Health and well-being of police personnel

Last, but not least, is the impact of the changing policing environment on police personnel. HMICFRS found that the health and wellbeing of the police workforce are being adversely affected by pace of change, the increasing exposure to more stressful forms of crime, higher workloads, longer hours and cancellation of leave and rest days. Forces have an inconsistent understanding of the risks associated with these aspects. While forces are increasingly good at providing support following traumatic incidents, they are less effective at providing day-to-day supports. Occupational health services are struggling to meet the demand. Ultimately, a professional and ethical police service cannot be delivered to the highest standards by personnel without the supports to help them cope effectively with the stressful demands generated by the changing policing environment.

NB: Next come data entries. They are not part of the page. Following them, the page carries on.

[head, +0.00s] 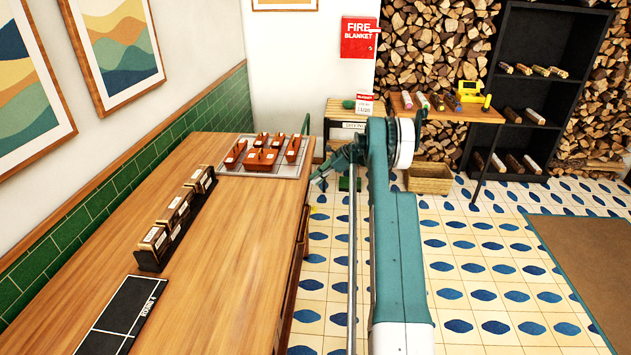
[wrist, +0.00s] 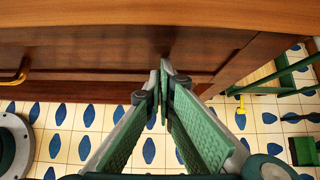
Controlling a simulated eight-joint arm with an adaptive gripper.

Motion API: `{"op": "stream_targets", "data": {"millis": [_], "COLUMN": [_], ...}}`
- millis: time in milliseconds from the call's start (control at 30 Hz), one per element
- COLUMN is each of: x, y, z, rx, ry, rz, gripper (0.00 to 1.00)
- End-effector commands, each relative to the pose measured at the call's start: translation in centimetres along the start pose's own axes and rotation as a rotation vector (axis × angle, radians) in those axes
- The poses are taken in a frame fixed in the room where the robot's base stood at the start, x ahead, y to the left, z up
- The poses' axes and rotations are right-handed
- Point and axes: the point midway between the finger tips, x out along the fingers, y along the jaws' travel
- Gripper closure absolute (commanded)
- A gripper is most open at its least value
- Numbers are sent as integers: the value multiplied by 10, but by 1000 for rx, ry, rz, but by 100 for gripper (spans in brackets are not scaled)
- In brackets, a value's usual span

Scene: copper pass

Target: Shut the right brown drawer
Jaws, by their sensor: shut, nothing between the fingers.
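The wooden counter (head: 225,265) has brown drawer fronts along its right side, seen almost edge-on in the head view (head: 302,235). In the wrist view, a brown front (wrist: 95,55) with a brass handle (wrist: 17,76) is at left. Another brown face (wrist: 225,68), which looks like the right drawer, angles away at right; how far it stands out I cannot tell. A brass piece (wrist: 240,106) shows below it. My gripper (wrist: 163,74) is shut and empty, its tips close to the brown fronts; contact is unclear. In the head view my gripper (head: 318,179) is beside the counter's far right edge.
A black holder (head: 172,232) of boxes and a black board (head: 118,318) lie nearer. A wooden crate (head: 428,179) stands on the tiled floor.

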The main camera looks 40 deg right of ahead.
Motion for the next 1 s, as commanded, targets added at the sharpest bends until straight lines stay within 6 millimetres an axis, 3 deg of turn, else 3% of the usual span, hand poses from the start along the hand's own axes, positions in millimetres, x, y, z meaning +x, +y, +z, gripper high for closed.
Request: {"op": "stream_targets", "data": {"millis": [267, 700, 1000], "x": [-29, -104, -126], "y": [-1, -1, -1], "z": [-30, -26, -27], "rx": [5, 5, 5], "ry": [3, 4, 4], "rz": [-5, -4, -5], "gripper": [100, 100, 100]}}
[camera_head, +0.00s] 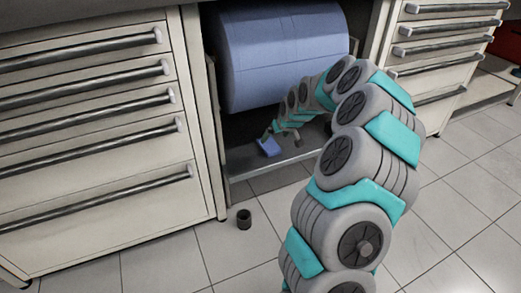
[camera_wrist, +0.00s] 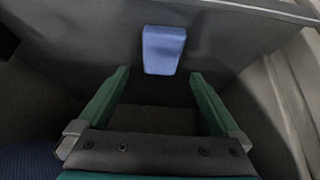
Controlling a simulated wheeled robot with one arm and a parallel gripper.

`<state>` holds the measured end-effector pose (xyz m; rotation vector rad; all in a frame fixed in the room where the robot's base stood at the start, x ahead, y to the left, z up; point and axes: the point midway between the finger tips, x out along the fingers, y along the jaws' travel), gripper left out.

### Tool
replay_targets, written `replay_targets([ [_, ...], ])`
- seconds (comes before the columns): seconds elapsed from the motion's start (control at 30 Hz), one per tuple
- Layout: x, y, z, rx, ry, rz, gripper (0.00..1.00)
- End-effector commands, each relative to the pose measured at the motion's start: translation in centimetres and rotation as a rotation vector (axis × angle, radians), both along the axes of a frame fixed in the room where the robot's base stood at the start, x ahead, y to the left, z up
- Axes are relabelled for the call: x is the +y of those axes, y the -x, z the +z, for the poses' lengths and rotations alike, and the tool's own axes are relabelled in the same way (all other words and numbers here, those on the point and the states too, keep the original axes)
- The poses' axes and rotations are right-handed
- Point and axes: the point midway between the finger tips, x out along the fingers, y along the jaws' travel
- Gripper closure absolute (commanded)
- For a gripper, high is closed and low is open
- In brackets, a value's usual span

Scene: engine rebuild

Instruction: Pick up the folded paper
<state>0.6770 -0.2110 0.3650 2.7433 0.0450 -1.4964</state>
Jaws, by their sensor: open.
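The folded paper (camera_head: 269,147) is a small blue, flat piece on the low metal shelf under the big blue paper roll. In the wrist view the folded paper (camera_wrist: 163,50) lies on the dark shelf surface, ahead of the fingertips and roughly centred between them. My gripper (camera_wrist: 157,74) has its two green fingers spread wide with nothing between them. In the head view my gripper (camera_head: 268,136) is at the shelf, right by the paper; whether it touches the paper cannot be told there.
The large blue roll (camera_head: 285,50) hangs close above my arm. Drawer cabinets stand at the left (camera_head: 90,130) and right (camera_head: 445,45) of the shelf bay. The shelf's front rim (camera_head: 270,162) is low. A small dark cylinder (camera_head: 244,219) stands on the tiled floor, which is otherwise mostly clear.

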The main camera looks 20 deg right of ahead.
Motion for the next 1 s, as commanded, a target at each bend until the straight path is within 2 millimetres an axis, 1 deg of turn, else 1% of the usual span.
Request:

The HMICFRS report, together with the HAC report on Policing for the Future, highlights the very real challenges facing policing today and for the years to come. There is no simple blueprint for meeting these challenges in a manner that will ensure the delivery of a professional, ethical and quality policing service for all. Increased resources are vital, but they will not be sufficient in themselves. Much will depend on the capacity of the police organisation and personnel to develop creatively, swiftly and meaningfully in response to the new environment and challenges. Equally, there is an important role for local communities and society as a whole to determine what they need and want from their police service in this changing environment, and how that should be delivered.